Problem statement:
Reproduce, exactly and in full, only the lines below from the one containing "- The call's" through the one containing "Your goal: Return".

Data excerpt:

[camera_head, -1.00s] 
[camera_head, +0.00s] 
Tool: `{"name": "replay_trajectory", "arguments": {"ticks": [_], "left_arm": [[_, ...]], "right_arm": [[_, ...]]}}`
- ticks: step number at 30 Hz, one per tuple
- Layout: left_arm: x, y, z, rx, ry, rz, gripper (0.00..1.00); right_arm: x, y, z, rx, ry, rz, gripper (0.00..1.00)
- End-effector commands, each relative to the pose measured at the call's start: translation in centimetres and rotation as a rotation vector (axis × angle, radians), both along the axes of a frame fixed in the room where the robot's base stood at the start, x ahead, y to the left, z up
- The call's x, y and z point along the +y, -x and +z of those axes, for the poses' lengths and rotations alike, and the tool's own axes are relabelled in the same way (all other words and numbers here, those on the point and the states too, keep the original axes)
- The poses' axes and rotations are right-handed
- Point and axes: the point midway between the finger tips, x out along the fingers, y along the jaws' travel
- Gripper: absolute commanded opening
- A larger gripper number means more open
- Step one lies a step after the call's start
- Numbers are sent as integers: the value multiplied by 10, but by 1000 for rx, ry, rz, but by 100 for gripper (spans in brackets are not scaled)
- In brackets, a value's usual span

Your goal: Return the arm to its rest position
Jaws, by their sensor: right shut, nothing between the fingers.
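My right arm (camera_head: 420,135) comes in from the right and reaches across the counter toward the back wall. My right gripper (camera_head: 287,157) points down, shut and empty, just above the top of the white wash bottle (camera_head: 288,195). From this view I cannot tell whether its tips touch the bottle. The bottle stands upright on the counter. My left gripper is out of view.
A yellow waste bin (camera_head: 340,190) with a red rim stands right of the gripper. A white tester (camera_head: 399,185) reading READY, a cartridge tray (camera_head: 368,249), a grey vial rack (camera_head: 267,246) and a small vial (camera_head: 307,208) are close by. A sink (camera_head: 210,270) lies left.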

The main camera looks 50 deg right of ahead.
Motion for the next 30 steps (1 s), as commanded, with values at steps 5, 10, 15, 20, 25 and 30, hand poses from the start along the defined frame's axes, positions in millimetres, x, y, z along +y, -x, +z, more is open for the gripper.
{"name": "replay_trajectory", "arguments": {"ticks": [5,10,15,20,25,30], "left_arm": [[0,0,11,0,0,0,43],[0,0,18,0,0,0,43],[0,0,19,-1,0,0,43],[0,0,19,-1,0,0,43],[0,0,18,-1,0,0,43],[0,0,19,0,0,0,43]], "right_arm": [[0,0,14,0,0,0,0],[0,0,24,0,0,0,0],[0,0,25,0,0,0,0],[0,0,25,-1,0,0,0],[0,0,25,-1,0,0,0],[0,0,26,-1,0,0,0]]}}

Full output:
- The call's x, y and z point along the +y, -x and +z of those axes, for the poses' lengths and rotations alike, and the tool's own axes are relabelled in the same way (all other words and numbers here, those on the point and the states too, keep the original axes)
- The poses' axes and rotations are right-handed
- Point and axes: the point midway between the finger tips, x out along the fingers, y along the jaws' travel
- Gripper: absolute commanded opening
- A larger gripper number means more open
- Step one lies a step after the call's start
- Numbers are sent as integers: the value multiplied by 10, but by 1000 for rx, ry, rz, but by 100 for gripper (spans in brackets are not scaled)
- In brackets, a value's usual span

Your goal: Return the arm to its rest position

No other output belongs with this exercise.